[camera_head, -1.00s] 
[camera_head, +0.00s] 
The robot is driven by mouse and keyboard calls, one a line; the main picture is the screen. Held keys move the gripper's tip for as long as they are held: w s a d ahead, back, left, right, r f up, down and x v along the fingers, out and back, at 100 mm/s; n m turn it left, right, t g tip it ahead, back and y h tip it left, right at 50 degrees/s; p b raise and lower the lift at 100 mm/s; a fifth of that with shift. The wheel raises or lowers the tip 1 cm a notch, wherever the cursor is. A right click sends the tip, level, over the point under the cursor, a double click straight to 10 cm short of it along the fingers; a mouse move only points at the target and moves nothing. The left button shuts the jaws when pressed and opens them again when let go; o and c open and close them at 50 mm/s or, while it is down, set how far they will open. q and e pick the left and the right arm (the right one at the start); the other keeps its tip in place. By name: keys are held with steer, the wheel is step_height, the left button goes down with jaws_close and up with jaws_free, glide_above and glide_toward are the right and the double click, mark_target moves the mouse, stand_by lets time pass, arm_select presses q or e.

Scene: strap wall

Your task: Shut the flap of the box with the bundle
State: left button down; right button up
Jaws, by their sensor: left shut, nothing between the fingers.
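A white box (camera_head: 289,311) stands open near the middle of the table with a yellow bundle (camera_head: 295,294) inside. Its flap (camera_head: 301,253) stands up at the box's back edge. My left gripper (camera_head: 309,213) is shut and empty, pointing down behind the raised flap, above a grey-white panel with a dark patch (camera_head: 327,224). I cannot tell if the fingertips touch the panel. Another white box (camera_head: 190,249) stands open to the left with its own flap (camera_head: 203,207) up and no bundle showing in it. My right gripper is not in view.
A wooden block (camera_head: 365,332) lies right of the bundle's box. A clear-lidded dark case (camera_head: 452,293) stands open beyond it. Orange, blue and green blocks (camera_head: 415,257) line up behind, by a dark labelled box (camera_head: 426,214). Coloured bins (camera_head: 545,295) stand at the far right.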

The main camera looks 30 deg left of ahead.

[PROBLEM REQUIREMENTS]: Your task is to gather every line with the word "button" and copy it.

[REPLY TO THE EXERCISE]:
The robot is driven by mouse and keyboard calls, one a line; the main picture is the screen. Held keys move the gripper's tip for as long as they are held: w s a d ahead, back, left, right, r f up, down and x v along the fingers, out and back, at 100 mm/s; n m turn it left, right, t g tip it ahead, back and y h tip it left, right at 50 degrees/s; p b raise and lower the lift at 100 mm/s; a fifth of that with shift. The wheel raises or lowers the tip 1 cm a notch, wherever the cursor is. A right click sends the tip, level, over the point under the cursor, a double click straight to 10 cm short of it along the fingers; a mouse move only points at the target and moves nothing. The left button shuts the jaws when pressed and opens them again when let go; o and c open and close them at 50 mm/s or, while it is down, set how far they will open. q and e pick the left and the right arm (the right one at the start); the other keeps its tip in place. By name: keys are held with steer, the wheel is step_height, the left button goes down with jaws_close and up with jaws_free, glide_above and glide_toward are the right and the double click, mark_target moves the mouse, stand_by lets time pass, arm_select presses q or e.
State: left button down; right button up

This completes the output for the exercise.